The BBC reports that "On Saturday, Mr Montebourg told Le Monde newspaper that Germany was trapped in an austerity policy that it imposed across Europe." Backing Mr. Montebourg were Benoit Hamon, the education minister, and culture minister Aurelie Filippetti. Mr. Hamon put is best when he said, "You can't sell anything to the French if they don't have enough income." He demanded an end to Germany's austerity for Europe.

What is particularly interesting is that austerity isn't working in Germany either. For years, Germany managed to grow its economy while keeping a lid on government expenditures by exporting to the other members of the EU. Now that those countries are having trouble, Germany is importing stagnation. The second quarter of this year saw Germany's GDP shrink 0.2%. A similar result for the current quarter would meet the official definition of a recession.
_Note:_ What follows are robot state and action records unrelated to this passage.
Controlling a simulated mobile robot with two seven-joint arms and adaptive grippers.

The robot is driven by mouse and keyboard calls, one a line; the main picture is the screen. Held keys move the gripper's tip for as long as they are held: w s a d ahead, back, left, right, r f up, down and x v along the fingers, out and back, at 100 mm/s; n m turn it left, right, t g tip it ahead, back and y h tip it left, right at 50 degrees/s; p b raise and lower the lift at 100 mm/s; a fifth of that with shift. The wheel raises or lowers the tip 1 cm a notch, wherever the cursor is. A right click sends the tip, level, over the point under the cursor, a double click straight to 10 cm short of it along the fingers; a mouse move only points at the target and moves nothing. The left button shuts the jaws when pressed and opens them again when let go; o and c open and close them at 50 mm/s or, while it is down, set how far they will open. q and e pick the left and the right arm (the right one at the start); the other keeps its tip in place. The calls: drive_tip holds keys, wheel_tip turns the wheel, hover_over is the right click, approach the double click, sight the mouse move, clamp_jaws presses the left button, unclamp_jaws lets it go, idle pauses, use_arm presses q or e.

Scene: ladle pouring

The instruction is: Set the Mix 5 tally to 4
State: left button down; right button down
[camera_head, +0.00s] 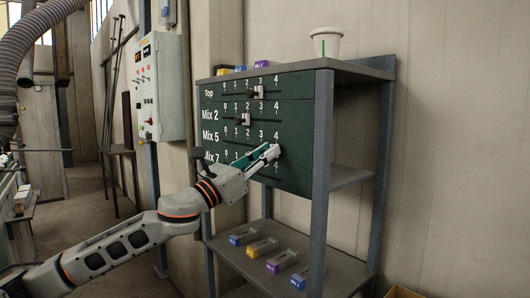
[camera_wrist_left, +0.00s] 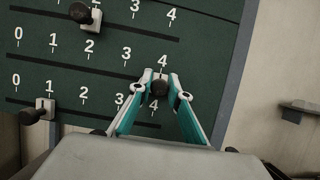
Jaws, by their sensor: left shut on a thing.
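The dark green tally board (camera_head: 216,178) has rows marked Top, Mix 2, Mix 5 and Mix 7, each with numbers 0 to 4 and a slot. My left gripper (camera_head: 274,152) is at the right end of the Mix 5 row and covers its knob in the head view. In the left wrist view, my left gripper (camera_wrist_left: 160,80) is shut on the dark round Mix 5 knob (camera_wrist_left: 160,88). The knob sits just below the 4, at the right end of its slot. My right gripper is not in view.
The Mix 2 knob (camera_wrist_left: 80,12) is near 2, above. The lower row's knob (camera_wrist_left: 36,115) is near 1. A white cup (camera_head: 327,43) stands on top of the rack (camera_head: 322,150). Several small coloured blocks lie on the lower shelf (camera_head: 338,272).

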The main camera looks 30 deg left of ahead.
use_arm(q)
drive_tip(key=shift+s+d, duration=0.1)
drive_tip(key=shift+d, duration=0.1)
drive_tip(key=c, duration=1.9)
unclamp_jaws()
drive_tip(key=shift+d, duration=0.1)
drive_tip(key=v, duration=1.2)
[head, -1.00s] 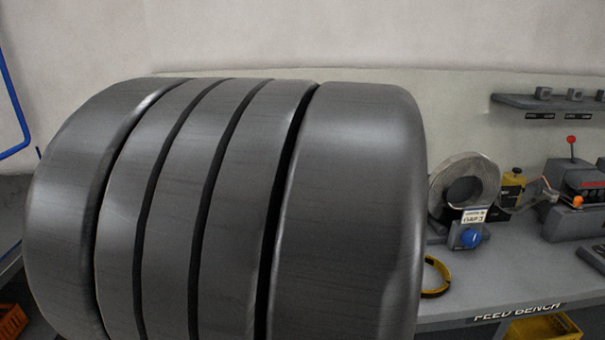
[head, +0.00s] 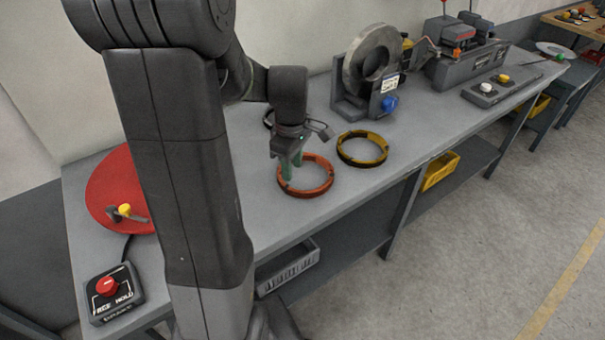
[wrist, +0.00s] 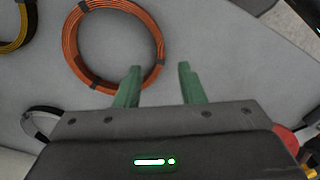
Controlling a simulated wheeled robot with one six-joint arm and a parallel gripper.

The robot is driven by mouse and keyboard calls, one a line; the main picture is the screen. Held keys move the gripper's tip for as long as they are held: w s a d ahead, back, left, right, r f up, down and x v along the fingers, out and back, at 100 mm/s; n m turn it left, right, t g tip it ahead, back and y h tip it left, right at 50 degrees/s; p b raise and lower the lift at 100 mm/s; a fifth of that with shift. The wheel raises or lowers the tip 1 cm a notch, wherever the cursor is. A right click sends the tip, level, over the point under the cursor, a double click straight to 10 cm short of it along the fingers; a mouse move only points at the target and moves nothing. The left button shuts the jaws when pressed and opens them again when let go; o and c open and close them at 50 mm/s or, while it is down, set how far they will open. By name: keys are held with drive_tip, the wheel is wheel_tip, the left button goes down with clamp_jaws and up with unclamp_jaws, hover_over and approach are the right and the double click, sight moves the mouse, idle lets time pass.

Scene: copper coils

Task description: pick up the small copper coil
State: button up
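The small copper coil (head: 308,192) is an orange-brown ring with dark ties, lying flat on the grey bench. In the wrist view the coil (wrist: 69,45) shows at upper left. My gripper (head: 291,166) points down at the coil's left side in the head view. In the wrist view my gripper (wrist: 160,70) has its two green fingers apart with nothing held. The left finger overlaps the inside of the ring and the right finger is outside it, with part of the rim between. I cannot tell the fingertips' exact height above the bench.
A yellow-and-black coil (head: 366,163) lies right of the copper one. A dark coil (head: 267,118) is partly hidden behind my gripper. A machine with a grey ring (head: 351,70) stands behind. A red disc (head: 108,190) and a red-button box (head: 110,290) are at left.

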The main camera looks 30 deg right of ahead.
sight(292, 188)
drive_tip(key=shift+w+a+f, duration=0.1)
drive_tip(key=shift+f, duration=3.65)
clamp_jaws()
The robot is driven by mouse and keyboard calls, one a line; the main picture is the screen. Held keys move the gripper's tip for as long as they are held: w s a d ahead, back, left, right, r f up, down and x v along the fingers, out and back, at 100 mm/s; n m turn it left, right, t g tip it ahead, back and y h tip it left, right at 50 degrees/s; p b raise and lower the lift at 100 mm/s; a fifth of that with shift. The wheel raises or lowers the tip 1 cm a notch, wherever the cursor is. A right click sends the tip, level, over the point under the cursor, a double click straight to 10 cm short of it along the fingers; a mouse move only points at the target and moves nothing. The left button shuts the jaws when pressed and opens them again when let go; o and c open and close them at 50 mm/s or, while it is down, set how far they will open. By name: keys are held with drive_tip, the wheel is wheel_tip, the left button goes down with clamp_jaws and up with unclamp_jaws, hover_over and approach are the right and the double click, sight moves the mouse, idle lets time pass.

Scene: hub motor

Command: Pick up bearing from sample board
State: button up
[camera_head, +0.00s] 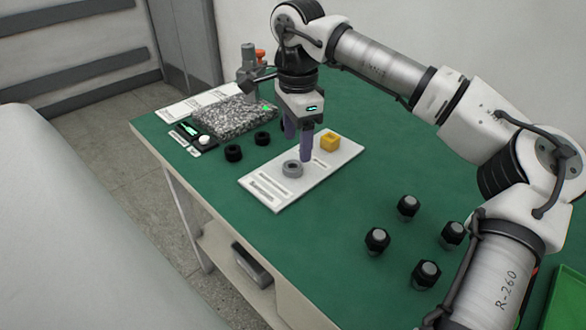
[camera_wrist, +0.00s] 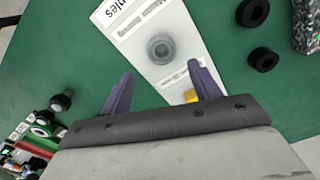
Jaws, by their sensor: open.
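The bearing is a grey ring (camera_head: 292,168) lying on the white sample board (camera_head: 262,194). In the wrist view the bearing (camera_wrist: 161,47) sits ahead of my fingertips, between their lines, on the board (camera_wrist: 190,30). My gripper (camera_head: 298,143) has purple fingers and hangs above the board, just behind the bearing in the head view. In the wrist view my gripper (camera_wrist: 160,82) is open, with nothing between its fingers. A yellow block (camera_head: 329,142) sits at the board's far right end; in the wrist view it is partly hidden by my gripper.
Two black rings (camera_head: 233,153) lie left of the board. A bag of grey pieces (camera_head: 230,117) and a small device (camera_head: 190,134) lie behind them. Several black-and-grey round parts (camera_head: 377,240) stand at the front right. A green tray (camera_head: 568,300) is at the right edge. The green table's middle is clear.

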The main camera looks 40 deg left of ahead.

Mr. Hollande has let the dice fly with his purge of the rebels in the cabinet. About 20% of the electorate believes he can turn the economy around, so getting rid of the rebels was important politically. Since the next presidential election is in 2017, Mr. Hollande has time to prove the 80% wrong. However, what is more important politically is that no one emerges on the left to challenge him for the presidency. While marching over the edge of a cliff, the strong leader can brook no resistance.

As a matter of economic probability, the French economy will recover in time for the 2017 elections. Economies tend not to stagnate for years on end (Japan being a noted exception). However, if Mr. Hollande would start spending like a French socialist rather than paring budgets like a German conservative, France would recover that much faster.

The wrong man is out of a job in Paris today.